Discussion in 'Classic Mustang Specific Tech' started by corpse, Mar 5, 2002.
How about new spindles that convert to front-steer?
There are several available racks that rear steer (Taurus for example), so I doubt the trouble of front steer is worth it. It would require redoing half the suspension (sway bars, strut rods) and different oil pans... and probably more. Rear steer works fine, and I think the only advantage of front steer is that it generates understeer in some conditions.
why? personally i prefer a nice rear steer system to a front steer system. i can feel the ragged edge of traction a lot better with a rear steer setup. front steer always seems to want to jerk the wheel out of my hands in hard corners
Is there seriously a difference between front and rear steering arms on the spindles/knuckles? How?
I'm sure that different people will have different preferences. I would prefer a front-steer setup. I think putting the rack up front would clear up a lot space for headers.
Well... is it worth the work relocating the other stuff so you get more room for headers? Move one or the other, i guess it's your pick.
I have the Randalls rack. Works great with the Corvette P.S. pump he also sells. I notice a big difference in the turning circle and it can be a p.i.t.a.
Hey Bnickle, Wouldn't the bump steer kit cause a wheel interference issue??
So the turning circle is a lot wider?
the turning circle is also larger witht he tcp power rack. it's only bad if you park in really tight spots all the time, and yes people, i live in san diego, its crowded!. i can do a 3 point turn just like any other car.
i just don't believe there is enough room under there to put a rack gear shaft that can swing the distance needed to grt the origional circle, i haven't seen 1 yet.
I'm ignorant regarding the turning radius issue with rack and pinion setups. Is this true of new cars with rack and pinion or is there some engineering issue regarding the installation of a rack and pinion in an early Mustang that causes this problem? How much of an increased turning radius are we talking about here?
There is room enough, neither of the r&p installs I have done have had any problems with an increased turning radius.
a standard parralellogram type suspension is always going to have a better turning radius because of increased ackerman than a rack and pinion system. you can decrease it some with the pro-motorsport bumpsteer kit since the tie rod is moved closer to the centerline of the spindle but how much exactly i'm not sure. bot sure if it will cause tire/rim clearance issues or not but shouldn't be any more than what the pro-motorsports kit has with the standard system
The decreased radius is what, less than 5%? That will not be evident in anything other than parking lots and U-turns. Having driven an F150 for almost 20 years, you sorta learn to plan ahead in the parking lots anyhow
If you move to a front-steer rack you will get the additional benefit of a rear-sump pan, better under high acceleration than a front-sump unless you already have an improved pan. But I'm not convinced that getting the rack out of the way of the headers will help since your steering linkage (input) will have to be plumbed though there now. FWIW my TCP rack had no clearance issues with long tube headers in my 67 with 351W. See a couple of pics here: http://www.edbert.net/randp.htm
There are two problems with that logic
I have the Randall's Rack in my '66. It works very well sans the turning radius (43', same as a club cab ranger).

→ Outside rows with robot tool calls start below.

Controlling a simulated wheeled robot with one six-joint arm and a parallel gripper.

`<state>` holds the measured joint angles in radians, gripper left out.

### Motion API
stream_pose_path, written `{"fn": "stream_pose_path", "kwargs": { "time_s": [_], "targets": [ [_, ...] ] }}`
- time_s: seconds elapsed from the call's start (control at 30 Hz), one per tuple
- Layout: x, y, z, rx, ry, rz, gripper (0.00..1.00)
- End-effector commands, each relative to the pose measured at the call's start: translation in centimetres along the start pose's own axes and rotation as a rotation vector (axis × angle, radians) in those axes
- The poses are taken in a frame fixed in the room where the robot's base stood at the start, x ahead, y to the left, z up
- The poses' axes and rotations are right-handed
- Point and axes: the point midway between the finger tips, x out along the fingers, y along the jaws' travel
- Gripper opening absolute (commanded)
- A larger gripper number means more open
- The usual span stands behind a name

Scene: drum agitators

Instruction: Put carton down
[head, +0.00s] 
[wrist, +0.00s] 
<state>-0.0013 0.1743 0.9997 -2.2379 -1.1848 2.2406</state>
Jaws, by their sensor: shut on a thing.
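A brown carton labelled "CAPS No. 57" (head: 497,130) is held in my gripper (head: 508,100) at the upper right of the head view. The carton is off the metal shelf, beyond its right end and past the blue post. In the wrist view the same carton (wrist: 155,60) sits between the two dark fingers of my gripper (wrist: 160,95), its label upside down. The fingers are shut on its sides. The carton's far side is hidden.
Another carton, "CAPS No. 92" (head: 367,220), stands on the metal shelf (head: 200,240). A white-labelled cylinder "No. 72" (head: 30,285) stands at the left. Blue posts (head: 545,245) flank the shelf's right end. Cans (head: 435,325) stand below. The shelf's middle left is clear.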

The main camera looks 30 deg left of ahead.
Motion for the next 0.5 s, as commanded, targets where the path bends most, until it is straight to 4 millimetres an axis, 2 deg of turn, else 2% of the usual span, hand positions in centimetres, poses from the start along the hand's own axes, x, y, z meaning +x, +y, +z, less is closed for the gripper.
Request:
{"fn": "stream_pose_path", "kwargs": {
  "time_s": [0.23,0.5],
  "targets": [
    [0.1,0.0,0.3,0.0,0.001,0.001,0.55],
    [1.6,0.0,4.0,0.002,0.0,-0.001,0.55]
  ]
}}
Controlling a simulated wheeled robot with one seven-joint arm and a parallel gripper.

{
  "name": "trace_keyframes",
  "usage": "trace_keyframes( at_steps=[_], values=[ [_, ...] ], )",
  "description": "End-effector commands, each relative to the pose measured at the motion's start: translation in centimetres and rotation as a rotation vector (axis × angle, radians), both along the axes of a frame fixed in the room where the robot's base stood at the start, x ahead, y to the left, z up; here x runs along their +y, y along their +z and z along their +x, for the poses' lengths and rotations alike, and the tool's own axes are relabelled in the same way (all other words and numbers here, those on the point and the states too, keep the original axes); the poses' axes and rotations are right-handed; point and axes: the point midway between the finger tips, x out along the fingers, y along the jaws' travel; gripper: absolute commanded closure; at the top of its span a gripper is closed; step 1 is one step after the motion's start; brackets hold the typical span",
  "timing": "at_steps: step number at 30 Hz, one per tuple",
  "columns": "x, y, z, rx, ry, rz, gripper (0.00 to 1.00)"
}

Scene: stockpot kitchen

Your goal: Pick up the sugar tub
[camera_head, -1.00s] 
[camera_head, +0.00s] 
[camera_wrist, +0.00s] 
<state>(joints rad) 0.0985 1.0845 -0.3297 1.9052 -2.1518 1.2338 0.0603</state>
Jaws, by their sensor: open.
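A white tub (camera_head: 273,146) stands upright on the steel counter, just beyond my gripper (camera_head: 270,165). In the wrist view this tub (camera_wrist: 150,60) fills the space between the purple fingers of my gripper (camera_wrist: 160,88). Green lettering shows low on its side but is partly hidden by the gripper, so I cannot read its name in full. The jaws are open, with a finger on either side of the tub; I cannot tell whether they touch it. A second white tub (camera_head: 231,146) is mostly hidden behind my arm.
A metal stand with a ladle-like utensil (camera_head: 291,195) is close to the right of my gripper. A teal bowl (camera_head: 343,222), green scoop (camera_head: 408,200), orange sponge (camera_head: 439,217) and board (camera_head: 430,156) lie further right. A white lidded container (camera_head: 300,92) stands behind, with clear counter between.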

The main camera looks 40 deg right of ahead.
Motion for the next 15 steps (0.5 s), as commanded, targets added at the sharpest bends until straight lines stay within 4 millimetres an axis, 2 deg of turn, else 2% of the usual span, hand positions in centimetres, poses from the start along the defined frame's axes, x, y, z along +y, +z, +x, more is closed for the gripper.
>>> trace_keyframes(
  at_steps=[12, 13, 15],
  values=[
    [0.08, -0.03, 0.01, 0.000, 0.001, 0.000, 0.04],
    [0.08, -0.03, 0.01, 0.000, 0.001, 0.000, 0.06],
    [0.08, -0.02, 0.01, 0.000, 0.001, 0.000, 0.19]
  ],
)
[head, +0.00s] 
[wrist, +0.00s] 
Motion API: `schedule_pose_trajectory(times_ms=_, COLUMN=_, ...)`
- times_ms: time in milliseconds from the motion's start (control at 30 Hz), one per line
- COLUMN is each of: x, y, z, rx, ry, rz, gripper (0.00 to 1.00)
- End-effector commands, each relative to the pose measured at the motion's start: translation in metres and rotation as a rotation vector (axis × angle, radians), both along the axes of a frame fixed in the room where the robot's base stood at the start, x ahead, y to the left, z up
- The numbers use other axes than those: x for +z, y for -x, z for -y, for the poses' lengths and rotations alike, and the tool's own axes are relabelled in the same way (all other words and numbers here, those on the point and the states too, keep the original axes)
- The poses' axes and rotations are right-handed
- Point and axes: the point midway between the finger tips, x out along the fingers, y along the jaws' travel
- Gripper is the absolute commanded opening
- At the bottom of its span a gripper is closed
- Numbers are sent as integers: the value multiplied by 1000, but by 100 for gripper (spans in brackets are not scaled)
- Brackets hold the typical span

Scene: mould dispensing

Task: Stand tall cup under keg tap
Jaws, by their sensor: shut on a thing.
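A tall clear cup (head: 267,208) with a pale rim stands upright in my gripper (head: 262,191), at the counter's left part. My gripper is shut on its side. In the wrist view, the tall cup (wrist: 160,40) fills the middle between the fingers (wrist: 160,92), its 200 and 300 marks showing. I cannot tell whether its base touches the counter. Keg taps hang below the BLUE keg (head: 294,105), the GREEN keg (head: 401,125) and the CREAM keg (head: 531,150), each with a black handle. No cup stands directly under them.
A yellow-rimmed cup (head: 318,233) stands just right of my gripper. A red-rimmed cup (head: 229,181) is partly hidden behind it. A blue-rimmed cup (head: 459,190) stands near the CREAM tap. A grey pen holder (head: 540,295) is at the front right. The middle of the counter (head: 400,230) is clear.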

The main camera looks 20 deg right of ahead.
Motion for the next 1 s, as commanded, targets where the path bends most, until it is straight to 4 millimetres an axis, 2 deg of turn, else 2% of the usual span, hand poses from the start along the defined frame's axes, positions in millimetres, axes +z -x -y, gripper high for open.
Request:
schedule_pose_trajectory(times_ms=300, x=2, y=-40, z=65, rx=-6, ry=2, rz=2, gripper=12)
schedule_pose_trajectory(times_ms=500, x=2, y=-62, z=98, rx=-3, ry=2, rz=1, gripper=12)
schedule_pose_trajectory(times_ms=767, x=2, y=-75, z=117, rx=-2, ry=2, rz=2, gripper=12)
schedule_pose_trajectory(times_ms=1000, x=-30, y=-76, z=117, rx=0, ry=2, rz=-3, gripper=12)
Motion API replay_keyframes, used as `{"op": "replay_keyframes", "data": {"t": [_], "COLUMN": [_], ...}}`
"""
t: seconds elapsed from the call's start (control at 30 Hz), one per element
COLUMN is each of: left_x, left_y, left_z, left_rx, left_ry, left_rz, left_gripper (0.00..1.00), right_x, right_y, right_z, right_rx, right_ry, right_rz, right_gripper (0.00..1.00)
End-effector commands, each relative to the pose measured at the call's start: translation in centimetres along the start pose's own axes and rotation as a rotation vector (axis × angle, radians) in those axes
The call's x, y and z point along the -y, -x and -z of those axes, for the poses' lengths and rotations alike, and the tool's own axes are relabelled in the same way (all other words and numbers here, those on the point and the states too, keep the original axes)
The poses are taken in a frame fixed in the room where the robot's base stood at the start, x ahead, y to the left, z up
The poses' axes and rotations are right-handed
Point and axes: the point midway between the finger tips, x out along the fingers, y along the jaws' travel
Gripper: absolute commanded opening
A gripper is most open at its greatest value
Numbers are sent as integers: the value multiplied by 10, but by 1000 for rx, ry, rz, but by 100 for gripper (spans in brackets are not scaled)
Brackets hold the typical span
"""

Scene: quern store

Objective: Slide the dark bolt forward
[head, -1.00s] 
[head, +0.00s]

First issue with using the Pro-M kit is that you are making a very quick steering car even quicker. The Randall's rack has a lock to lock of 40 degrees less than 3 turns. That is fast even with the deminished turning radius (2.2" rack movement per turn). Move the steer points in and you quicken the steering, especially just off center. After 1,500 miles driving with this rack, on everything from fast twisties to open highway, I would suggest not using anything that shortens the throw, and to stay away from any steering wheels less than 15" in diameter.
Second issue with the Pro-M kit is that you lower the mount point by 1". Randalls Rack is all ready set up for a car that has a 1" Shelby drop and 1" cut springs. Unless you plan to radically lower your car you will induce bump steer. I did the 1" Shelby drop, and have the car lowered a total of 1.5" from stock. The bump steer is negligable, until you get the front end lifted about 3" from ride height.
So I would accept the rack for what it is. If you radically lower the car, then I would suggest using an adjustable bump steer kit like a Baer Tracker.
I'm very happy with the rack. It performs great. I would like to see the lock to lock slightly higher than 3 turns, and a 7" rack throw instead of the 6 3/8". But that would take a custom R&P.
IF ALL OF US WOULD JUST STOP BITC*EN AND SEND THEM A NASTY EMAIL OR 2
Uh... I'm not sure what you're talking about exactly, but if it's about the price of the TCP rack being $2500, you're way way way late... check the age of the first post of this thread... from March 2002...
Its never to late. Keep doing it gets results
It is too late. TCP doesn't even really exist anymore. Aliston's Chasis Works or what ever the name is bought TCP out a while ago and no longer has any affiliation with the original owners.